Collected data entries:
○ ○ ○

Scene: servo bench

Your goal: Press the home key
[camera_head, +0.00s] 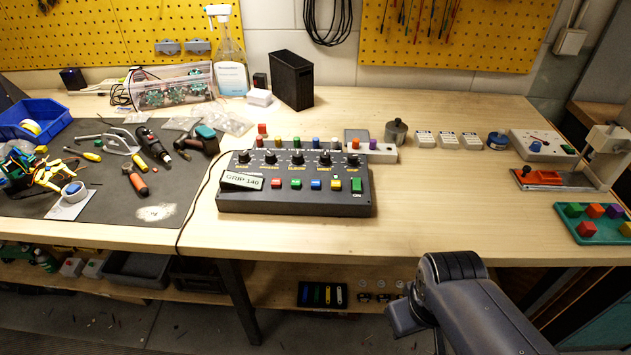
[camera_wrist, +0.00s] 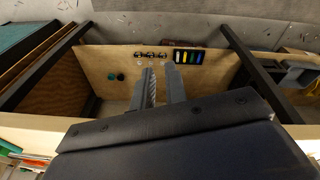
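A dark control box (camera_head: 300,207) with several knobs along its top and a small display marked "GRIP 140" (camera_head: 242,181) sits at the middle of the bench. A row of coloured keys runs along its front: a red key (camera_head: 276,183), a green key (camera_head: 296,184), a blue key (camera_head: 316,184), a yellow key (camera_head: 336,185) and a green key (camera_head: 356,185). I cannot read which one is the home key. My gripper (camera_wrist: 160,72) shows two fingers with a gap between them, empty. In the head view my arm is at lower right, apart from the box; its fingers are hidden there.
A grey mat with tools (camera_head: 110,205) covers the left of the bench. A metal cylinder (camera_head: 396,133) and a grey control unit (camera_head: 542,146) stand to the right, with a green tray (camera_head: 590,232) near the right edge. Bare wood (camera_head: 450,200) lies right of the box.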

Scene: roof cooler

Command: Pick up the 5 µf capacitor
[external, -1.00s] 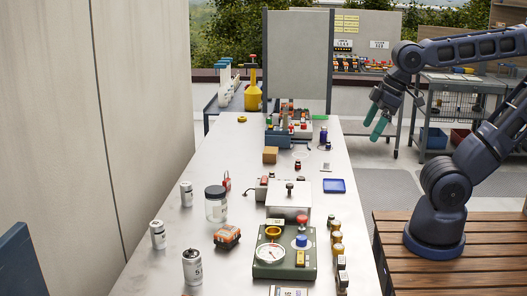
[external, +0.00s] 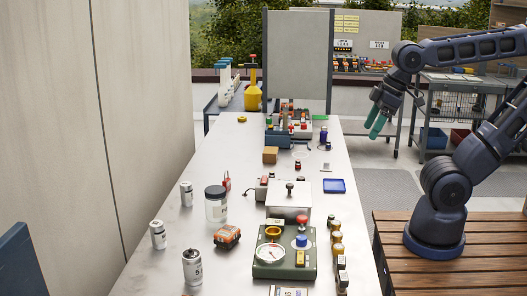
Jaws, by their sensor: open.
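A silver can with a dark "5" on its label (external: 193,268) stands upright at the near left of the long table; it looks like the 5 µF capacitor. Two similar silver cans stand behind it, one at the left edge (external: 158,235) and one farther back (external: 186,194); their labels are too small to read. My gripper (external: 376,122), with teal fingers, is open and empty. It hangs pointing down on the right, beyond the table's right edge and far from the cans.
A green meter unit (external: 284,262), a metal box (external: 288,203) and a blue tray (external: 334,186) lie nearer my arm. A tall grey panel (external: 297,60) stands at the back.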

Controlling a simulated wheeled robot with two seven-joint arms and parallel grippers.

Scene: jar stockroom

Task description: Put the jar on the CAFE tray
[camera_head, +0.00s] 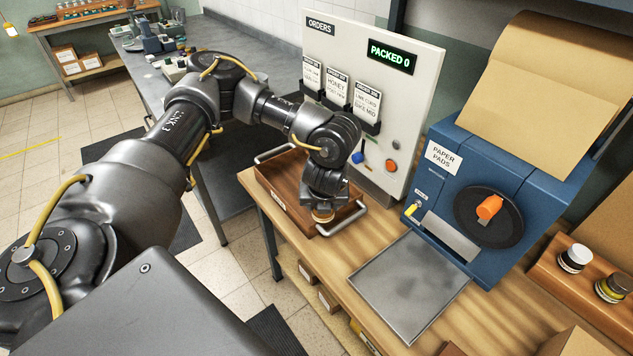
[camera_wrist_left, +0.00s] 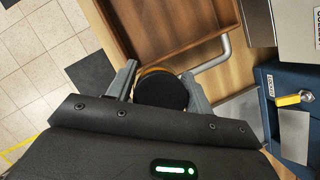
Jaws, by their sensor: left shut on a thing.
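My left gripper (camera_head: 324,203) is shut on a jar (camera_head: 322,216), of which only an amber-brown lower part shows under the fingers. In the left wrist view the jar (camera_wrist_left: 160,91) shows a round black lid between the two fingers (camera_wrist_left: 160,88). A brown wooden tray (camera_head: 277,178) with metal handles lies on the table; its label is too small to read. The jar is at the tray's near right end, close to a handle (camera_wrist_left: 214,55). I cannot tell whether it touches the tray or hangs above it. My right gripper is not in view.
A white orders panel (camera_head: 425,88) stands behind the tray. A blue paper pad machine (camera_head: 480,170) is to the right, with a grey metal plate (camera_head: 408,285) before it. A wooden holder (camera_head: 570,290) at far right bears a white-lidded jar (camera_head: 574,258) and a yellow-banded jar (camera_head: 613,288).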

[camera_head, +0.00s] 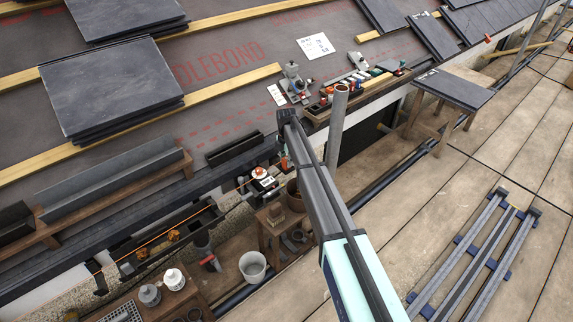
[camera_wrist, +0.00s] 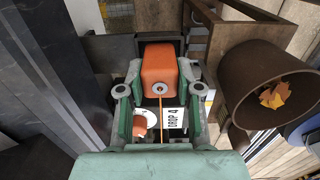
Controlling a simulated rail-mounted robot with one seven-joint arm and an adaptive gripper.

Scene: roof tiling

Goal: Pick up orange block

○ ○ ○

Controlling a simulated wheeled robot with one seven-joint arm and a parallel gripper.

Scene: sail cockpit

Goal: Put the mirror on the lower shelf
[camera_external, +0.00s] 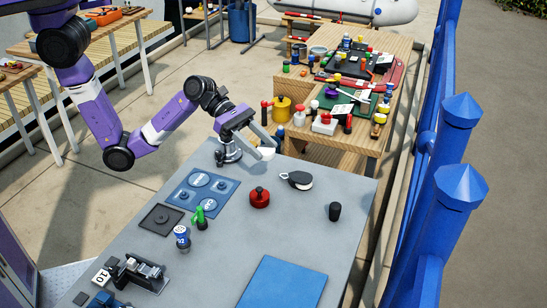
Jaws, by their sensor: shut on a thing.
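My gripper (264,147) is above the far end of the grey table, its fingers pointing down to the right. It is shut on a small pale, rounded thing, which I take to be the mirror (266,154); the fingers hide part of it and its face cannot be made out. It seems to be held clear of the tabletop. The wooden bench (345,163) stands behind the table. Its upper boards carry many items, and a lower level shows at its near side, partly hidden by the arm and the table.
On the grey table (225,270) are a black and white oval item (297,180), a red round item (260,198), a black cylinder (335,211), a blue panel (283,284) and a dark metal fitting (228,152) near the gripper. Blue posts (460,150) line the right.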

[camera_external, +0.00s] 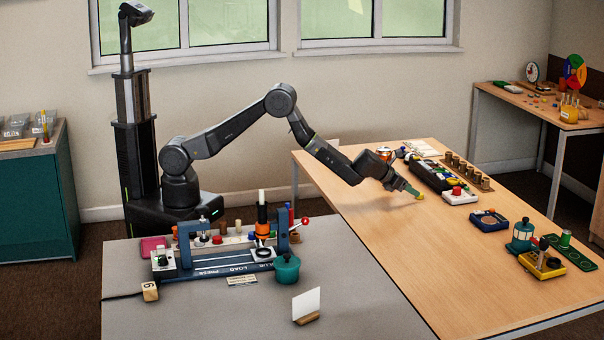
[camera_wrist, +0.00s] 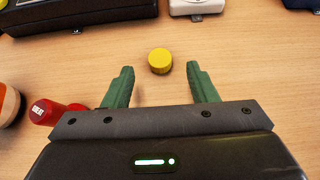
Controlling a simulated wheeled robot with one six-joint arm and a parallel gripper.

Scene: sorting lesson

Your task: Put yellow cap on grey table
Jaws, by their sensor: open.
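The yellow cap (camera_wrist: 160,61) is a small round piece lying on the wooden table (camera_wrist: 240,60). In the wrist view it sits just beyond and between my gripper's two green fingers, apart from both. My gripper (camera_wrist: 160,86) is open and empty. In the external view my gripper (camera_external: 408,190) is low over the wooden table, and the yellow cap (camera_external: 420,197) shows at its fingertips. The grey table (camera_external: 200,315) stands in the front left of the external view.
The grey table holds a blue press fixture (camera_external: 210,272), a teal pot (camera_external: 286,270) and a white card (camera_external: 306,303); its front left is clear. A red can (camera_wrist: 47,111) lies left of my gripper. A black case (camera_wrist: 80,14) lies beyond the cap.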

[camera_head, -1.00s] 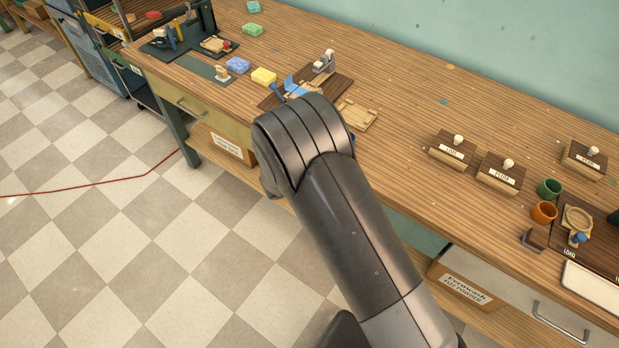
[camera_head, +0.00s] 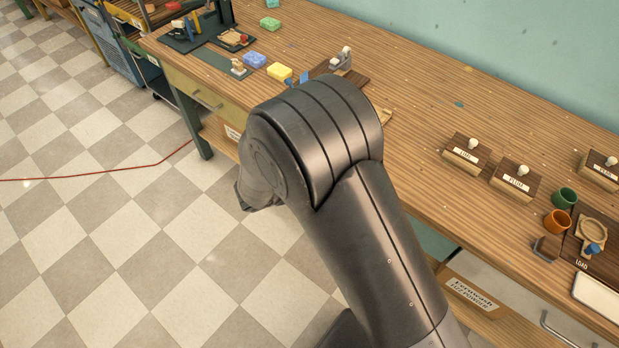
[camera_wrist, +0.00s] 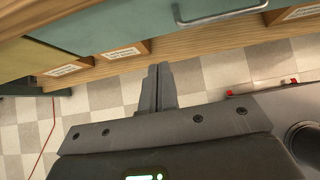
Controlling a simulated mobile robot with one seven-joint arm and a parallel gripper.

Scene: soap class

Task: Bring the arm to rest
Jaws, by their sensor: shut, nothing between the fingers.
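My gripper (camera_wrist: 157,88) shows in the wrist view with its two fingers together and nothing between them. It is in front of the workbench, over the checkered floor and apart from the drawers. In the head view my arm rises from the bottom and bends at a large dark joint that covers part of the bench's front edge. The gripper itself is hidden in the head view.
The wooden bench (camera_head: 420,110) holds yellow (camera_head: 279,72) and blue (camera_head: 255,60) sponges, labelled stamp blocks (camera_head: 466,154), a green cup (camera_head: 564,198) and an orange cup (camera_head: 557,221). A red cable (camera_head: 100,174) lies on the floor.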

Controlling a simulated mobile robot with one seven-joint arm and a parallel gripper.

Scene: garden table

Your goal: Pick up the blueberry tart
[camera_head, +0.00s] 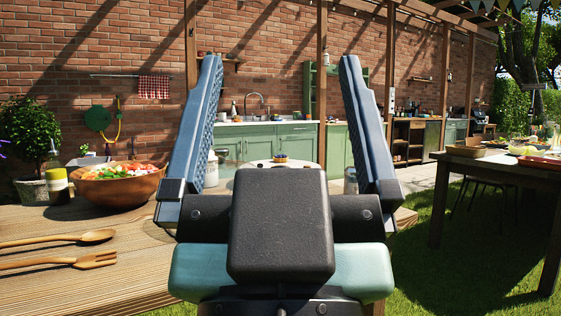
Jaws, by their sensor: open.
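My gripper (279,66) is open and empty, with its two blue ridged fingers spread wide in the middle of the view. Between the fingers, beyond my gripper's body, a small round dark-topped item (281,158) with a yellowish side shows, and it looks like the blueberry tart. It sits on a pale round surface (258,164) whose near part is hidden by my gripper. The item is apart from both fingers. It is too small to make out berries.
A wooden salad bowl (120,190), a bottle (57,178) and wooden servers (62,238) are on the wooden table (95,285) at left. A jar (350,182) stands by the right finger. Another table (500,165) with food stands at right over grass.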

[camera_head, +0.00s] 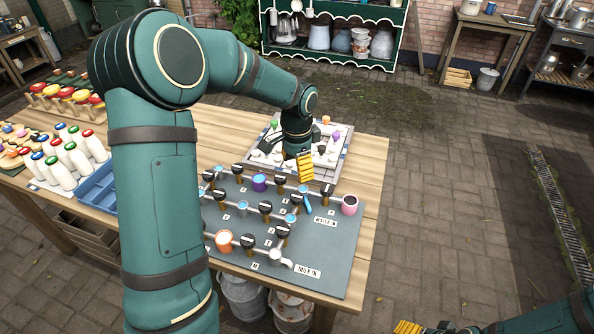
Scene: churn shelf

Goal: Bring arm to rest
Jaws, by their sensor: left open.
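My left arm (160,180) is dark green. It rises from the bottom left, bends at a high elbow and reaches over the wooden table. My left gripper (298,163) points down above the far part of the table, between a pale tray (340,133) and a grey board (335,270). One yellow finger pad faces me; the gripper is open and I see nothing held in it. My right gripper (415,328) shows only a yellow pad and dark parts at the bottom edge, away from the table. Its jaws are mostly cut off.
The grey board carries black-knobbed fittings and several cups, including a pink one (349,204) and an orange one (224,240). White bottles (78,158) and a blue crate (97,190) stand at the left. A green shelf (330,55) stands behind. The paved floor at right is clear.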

○ ○ ○

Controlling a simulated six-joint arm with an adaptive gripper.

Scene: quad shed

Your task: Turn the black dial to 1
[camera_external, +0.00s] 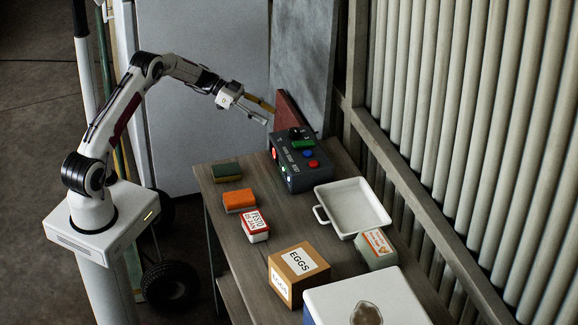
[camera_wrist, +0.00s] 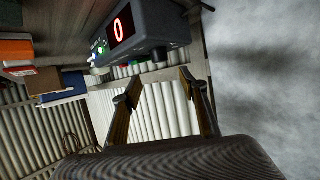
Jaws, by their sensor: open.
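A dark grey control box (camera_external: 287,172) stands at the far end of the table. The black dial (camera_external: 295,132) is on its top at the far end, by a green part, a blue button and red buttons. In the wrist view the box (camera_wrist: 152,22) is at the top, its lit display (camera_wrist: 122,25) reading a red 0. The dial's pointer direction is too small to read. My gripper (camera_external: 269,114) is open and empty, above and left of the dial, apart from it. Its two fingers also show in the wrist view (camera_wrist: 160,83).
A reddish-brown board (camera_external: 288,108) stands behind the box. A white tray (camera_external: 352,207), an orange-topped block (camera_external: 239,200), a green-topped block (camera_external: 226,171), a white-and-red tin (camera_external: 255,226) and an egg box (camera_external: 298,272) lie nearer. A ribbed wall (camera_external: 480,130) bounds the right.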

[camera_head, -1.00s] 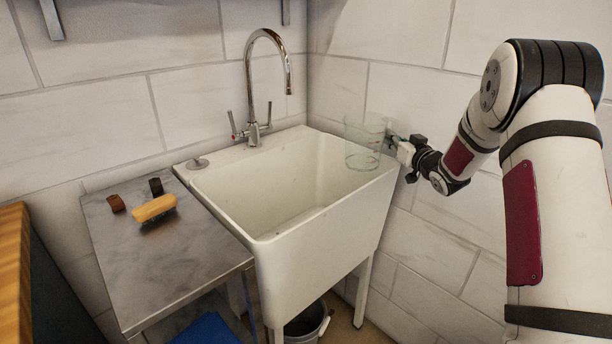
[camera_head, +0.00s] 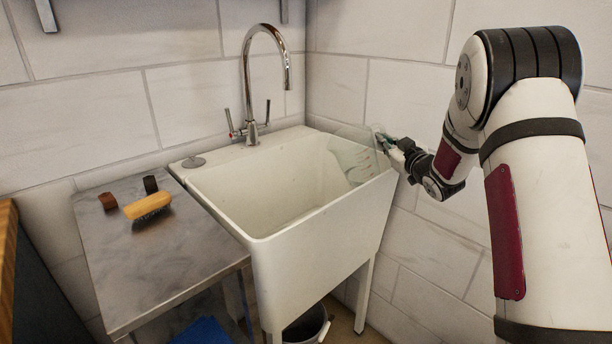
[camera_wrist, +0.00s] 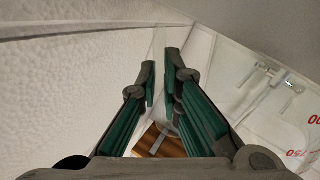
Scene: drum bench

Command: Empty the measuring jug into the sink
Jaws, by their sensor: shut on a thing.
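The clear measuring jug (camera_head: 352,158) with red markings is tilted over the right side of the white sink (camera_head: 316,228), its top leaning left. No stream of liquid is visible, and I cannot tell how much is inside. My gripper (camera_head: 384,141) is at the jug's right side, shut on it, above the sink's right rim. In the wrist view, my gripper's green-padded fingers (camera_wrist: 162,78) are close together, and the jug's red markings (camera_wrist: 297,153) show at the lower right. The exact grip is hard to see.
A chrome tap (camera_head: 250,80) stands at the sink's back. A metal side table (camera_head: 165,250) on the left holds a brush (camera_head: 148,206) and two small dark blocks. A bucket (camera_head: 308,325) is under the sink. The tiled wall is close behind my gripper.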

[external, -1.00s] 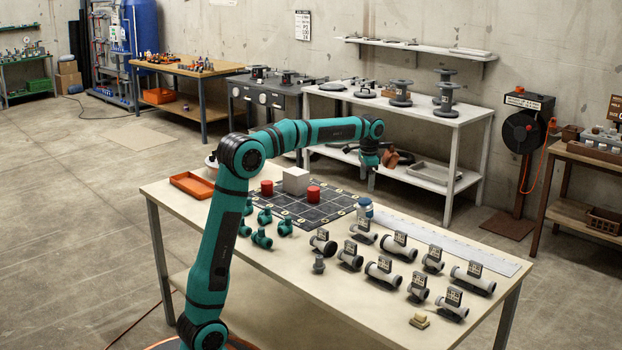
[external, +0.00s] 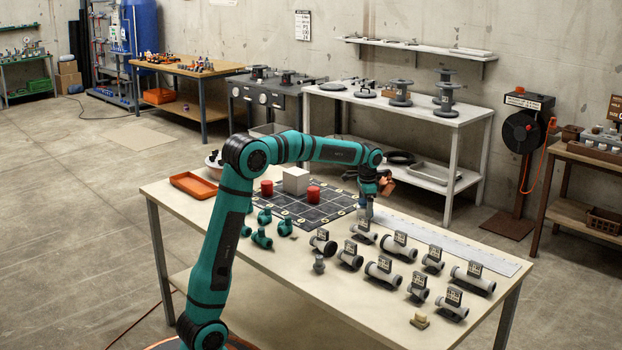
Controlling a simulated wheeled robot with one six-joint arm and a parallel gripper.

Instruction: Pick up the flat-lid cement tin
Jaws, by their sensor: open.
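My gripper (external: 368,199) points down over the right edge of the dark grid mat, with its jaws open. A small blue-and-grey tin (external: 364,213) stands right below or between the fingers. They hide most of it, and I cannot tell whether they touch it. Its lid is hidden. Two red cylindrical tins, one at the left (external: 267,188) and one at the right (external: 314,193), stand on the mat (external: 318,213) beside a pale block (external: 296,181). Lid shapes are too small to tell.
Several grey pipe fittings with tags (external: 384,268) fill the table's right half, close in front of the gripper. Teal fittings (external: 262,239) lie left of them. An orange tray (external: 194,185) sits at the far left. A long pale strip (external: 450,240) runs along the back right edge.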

○ ○ ○

= What is being asked =
Reproduce the lines above starting at the one with "Scene: sail cockpit" and ending at the one with "Task: Bring the arm to rest", both included, exactly and with no pictures.

= Finished exercise =
Scene: sail cockpit

Goal: Put the mirror on the lower shelf
[camera_external, +0.00s] 
Jaws, by their sensor: shut on a thing.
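My gripper (264,147) is above the far end of the grey table, its fingers pointing down to the right. It is shut on a small pale, rounded thing, which I take to be the mirror (266,154); the fingers hide part of it and its face cannot be made out. It seems to be held clear of the tabletop. The wooden bench (345,163) stands behind the table. Its upper boards carry many items, and a lower level shows at its near side, partly hidden by the arm and the table.
On the grey table (225,270) are a black and white oval item (297,180), a red round item (260,198), a black cylinder (335,211), a blue panel (283,284) and a dark metal fitting (228,152) near the gripper. Blue posts (460,150) line the right.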

[camera_external, +0.00s] 
[camera_wrist, +0.00s] 
Controlling a simulated wheeled robot with one six-joint arm and a parallel gripper.

Scene: sorting lesson

Your task: Put yellow cap on grey table
Jaws, by their sensor: open.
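The yellow cap (camera_wrist: 160,61) is a small round piece lying on the wooden table (camera_wrist: 240,60). In the wrist view it sits just beyond and between my gripper's two green fingers, apart from both. My gripper (camera_wrist: 160,86) is open and empty. In the external view my gripper (camera_external: 408,190) is low over the wooden table, and the yellow cap (camera_external: 420,197) shows at its fingertips. The grey table (camera_external: 200,315) stands in the front left of the external view.
The grey table holds a blue press fixture (camera_external: 210,272), a teal pot (camera_external: 286,270) and a white card (camera_external: 306,303); its front left is clear. A red can (camera_wrist: 47,111) lies left of my gripper. A black case (camera_wrist: 80,14) lies beyond the cap.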

[camera_head, -1.00s] 
[camera_head, +0.00s] 
[camera_wrist, +0.00s] 
Controlling a simulated mobile robot with one seven-joint arm and a parallel gripper.

Scene: soap class

Task: Bring the arm to rest

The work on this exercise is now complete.